I've been meaning to post pictures of this since I mentioned it on Dec. 18. It's a good bread. I form it into the classic french bread loaves, and my boys like it both with dinner and as the base for a grinder. If it's not allowed to cool somewhat before it's cut, this bread has a tendency to produce voluminous crumbs; other than that, it's great stuff. Shown here: two whole loaves plus one that was sliced for dinner.
"Oh, my god, Greg didn't tell me you're beautiful!" This was my introduction to our friend Greg's girlfriend, Laura, at Thanksgiving. A tiny, pleasant woman, she washed the pans as I was cooking ("I'm Greek, you know; my father did the cooking while my mother and I cleaned...") and polished my nails an hour before dinner so I wouldn't feel like I'd been working all day.

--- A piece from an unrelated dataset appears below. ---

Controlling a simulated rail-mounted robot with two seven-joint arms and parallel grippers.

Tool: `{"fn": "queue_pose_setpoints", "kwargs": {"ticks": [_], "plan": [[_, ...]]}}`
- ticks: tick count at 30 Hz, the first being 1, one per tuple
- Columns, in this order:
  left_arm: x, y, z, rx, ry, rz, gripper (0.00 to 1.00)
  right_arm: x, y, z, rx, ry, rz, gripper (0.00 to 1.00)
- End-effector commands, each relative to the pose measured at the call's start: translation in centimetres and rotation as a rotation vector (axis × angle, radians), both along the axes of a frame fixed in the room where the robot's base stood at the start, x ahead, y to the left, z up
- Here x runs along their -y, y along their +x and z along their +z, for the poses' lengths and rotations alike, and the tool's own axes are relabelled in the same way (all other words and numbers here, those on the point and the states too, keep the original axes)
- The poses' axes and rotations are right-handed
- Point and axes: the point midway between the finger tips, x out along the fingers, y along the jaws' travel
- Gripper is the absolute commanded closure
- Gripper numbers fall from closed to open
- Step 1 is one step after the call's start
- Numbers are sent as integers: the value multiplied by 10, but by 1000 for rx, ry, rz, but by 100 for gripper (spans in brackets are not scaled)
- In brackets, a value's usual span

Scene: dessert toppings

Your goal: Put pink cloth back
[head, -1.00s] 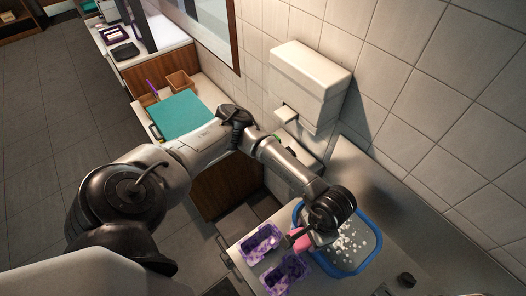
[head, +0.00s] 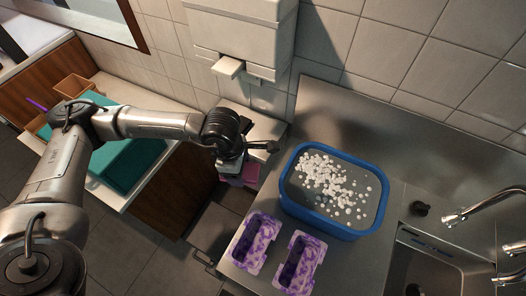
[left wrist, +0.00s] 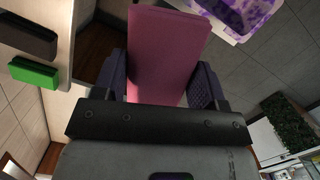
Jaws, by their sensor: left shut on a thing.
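My left gripper (head: 236,165) is shut on the pink cloth (head: 246,174). In the head view it holds the cloth left of the blue tub, near the end of a pale counter. In the left wrist view the cloth (left wrist: 168,50) is a flat, stiff-looking pink sheet between the two dark fingers (left wrist: 160,80). The wrist and hand partly hide the cloth in the head view. My right gripper is not in view.
A blue tub (head: 347,230) with white foam bits stands on the steel counter. Two purple marbled moulds (head: 256,243) (head: 300,264) lie in front of it. A sink and taps (head: 480,212) are at right. A green block (left wrist: 33,72) and a brown block (left wrist: 28,37) show in the wrist view.

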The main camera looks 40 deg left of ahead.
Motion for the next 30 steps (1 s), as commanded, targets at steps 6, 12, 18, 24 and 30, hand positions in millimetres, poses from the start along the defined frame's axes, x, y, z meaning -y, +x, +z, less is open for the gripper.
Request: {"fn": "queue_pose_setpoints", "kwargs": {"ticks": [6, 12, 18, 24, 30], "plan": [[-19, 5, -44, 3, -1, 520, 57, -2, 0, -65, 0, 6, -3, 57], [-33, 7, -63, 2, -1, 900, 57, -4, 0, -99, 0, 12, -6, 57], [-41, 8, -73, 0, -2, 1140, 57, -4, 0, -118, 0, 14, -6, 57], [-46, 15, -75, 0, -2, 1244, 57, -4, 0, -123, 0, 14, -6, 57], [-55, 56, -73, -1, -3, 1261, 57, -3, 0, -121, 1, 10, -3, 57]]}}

Greg called Thursday afternoon to say Laura was dead. She overdosed on Wednesday night. He thought she was "clean"; she was shooting heroin when he wasn't around.

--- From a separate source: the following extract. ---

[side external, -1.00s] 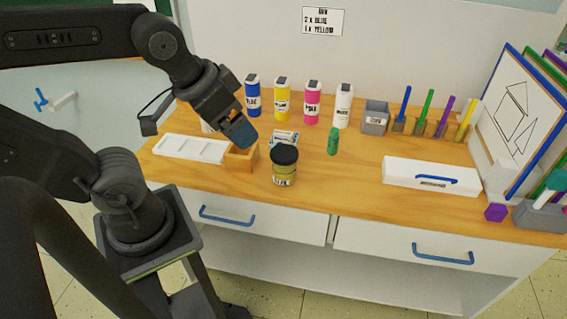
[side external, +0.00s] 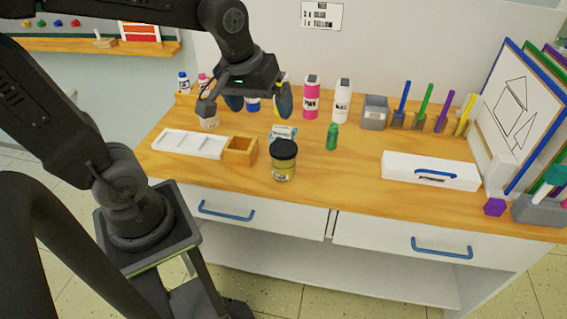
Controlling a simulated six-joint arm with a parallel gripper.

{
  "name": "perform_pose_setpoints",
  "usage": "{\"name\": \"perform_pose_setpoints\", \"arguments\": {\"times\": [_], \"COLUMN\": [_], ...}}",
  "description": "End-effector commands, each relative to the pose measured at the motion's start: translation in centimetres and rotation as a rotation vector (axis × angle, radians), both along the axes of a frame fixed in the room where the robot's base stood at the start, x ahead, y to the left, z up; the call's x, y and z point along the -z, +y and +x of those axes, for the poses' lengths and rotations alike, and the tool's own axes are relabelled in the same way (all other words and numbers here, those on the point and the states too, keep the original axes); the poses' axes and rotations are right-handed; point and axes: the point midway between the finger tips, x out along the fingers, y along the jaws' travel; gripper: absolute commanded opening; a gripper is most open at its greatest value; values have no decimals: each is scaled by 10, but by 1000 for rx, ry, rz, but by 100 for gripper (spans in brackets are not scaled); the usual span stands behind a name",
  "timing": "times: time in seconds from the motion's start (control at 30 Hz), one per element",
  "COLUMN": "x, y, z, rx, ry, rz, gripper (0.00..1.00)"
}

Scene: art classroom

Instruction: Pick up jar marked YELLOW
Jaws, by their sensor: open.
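A squat jar (side external: 284,170) with yellow-olive contents and a black lid stands upright near the middle of the wooden top; its label is too small to read. My gripper (side external: 260,106) is open and empty, its two blue-tipped fingers apart, in the air above and behind the jar. In the picture, the fingers overlap the back row of bottles. A blue bottle (side external: 252,104) shows partly between the fingers, and a yellow bottle at the back is almost hidden by the right finger. I cannot tell how far the fingertips are from these bottles.
A pink bottle (side external: 311,98) and a white bottle (side external: 342,101) stand at the back. A small green bottle (side external: 332,137) stands right of the jar. A white palette (side external: 188,144) and wooden box (side external: 241,150) are left, a white case (side external: 430,171) right. The front strip is fairly clear.

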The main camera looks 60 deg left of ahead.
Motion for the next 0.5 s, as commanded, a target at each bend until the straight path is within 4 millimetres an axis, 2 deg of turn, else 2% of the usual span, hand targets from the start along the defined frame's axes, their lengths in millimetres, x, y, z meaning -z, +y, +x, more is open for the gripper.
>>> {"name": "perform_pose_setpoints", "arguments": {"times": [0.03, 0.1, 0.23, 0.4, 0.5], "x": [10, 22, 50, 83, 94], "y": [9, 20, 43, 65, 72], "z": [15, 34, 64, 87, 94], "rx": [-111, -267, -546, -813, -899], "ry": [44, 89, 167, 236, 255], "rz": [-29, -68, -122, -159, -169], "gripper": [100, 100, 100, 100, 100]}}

We took the kids to the funeral. You hear of overdose deaths. You don't see it happen to someone you know. We've always told them that if they get involved with drugs, we will disown them. As broken up as Greg is, they now really understand: drug users aren't hurting just themselves, but also those around them.

Thursday, January 3, 2008

Banana Cake

When my last grocery delivery came in, I had 20 pounds of somewhat bruised bananas. Of course, all of the kids bellowed something to the effect of "EEEWWWWW!" (yeah, we've all heard that some time or other). I made a lot of banana bread, banana cream pies, banana pudding, and one day, I decided to try Banana Cake. I found a recipe in my 1960s McCalls cookbook, tweaked it a little (I have a mental block against using shortening as an ingredient), and frosted with chocolate butter cream frosting, reminiscent of chocolate covered bananas. It was gone in under a day. This piece was the very LAST corner, all that was left at 9AM the next day.


2-1/4 cups flour, sifted
2-1/2 tsp baking powder
1/2 tsp baking soda
1/2 tsp salt
1-1/4 cup sugar
1/2 cup oil
1 cup mashed banana (3 to 4 small)
1 tsp vanilla
2 eggs
1/2 cup sour milk (1-1/2 tsp lemon juice with milk to make the half cup, stirred)

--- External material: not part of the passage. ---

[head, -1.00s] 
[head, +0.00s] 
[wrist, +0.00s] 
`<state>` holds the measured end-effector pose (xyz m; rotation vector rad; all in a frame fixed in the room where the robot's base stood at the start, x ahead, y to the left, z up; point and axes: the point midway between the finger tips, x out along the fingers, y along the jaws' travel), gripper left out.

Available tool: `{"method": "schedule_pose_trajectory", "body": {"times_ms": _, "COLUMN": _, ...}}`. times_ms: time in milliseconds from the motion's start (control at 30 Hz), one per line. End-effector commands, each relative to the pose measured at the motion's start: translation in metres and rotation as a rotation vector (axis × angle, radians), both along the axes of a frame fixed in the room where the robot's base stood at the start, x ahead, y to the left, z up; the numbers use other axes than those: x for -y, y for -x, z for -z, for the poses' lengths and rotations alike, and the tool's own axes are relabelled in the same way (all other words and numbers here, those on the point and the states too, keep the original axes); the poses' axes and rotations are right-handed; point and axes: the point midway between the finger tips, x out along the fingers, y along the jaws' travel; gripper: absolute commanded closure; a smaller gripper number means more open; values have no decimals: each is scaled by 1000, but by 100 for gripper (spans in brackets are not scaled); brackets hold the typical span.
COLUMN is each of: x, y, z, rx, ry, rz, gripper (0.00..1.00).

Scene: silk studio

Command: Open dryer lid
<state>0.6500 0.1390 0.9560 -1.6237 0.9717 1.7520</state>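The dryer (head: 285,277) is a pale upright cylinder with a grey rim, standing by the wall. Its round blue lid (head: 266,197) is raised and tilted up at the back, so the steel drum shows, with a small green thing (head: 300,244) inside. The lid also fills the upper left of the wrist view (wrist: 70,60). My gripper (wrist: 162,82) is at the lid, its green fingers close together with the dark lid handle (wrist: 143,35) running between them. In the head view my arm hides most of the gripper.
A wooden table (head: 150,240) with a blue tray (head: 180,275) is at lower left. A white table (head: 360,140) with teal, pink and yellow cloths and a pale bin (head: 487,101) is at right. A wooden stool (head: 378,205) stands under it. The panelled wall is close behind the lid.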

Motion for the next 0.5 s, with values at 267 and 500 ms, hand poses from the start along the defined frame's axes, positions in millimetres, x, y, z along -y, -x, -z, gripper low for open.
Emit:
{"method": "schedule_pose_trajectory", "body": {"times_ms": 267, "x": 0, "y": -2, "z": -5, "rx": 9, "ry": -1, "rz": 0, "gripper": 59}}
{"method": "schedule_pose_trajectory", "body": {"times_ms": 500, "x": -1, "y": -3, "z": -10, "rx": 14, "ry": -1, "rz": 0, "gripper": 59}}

Beat eggs and sugar together. Add all other ingredients. Beat 2 to 3 minutes, until smooth. Turn into greased and floured 9x13 pan and bake at 350 for 40 to 45 minutes, or bake in two 8" layers for 30 to 35 minutes. Cool completely before frosting. Sliced bananas can be used with frosting between layers, if this is baked as a layer cake. Very moist and rich. I'd prefer it with whipped cream frosting or buttercream frosting, as recommended in the recipe, but two of my sons pretty much refuse to eat anything which doesn't have a lot to do with chocolate, thus the chocolate buttercream concept was born.

Tuesday, January 1, 2008

Banana Bread and Resolutions

In keeping with tradition, I've been thinking about New Year's resolutions. Easy first choice: lose 10 pounds in January. Easy second choice: sew 20 garments this year. Hard third choice: use more fabric than I buy. Beyond that, I can't find problems that are mine personally to solve. Make #2 son do better in college? He has to do it. Demonstrate for my husband every day that he's the most important thing in the world to me? Been doing it since the late 70s. Works well. You get the idea. So, I decided to try to eat breakfast a couple of days a week, starting with this nifty banana bread recipe I created this holiday season.


2-1/2 cups flour
1 tbsp. baking powder
1/2 tsp. salt
1 cup sugar
1 cup mashed banana (about 3)
1 egg
1/4 cup sour cream
2 tbsp. vegetable oil
6 tbsp. milk
1 tsp. vanilla
1 cup chopped walnuts

Beat together banana & egg; add sour cream. Beat in sugar, flour, powder and salt; add oil, milk and vanilla. Mix thoroughly. Stir in walnuts. Turn into greased loaf pan. Bake at 350 for 45 to 50 minutes for a 9x5 pan or 55 to 65 minutes for an 8x4 loaf pan. As with all nut breads, let sit overnight for best flavor. This is the best banana bread I've ever had, and I'm a fan of nut breads, because they aren't too sweet.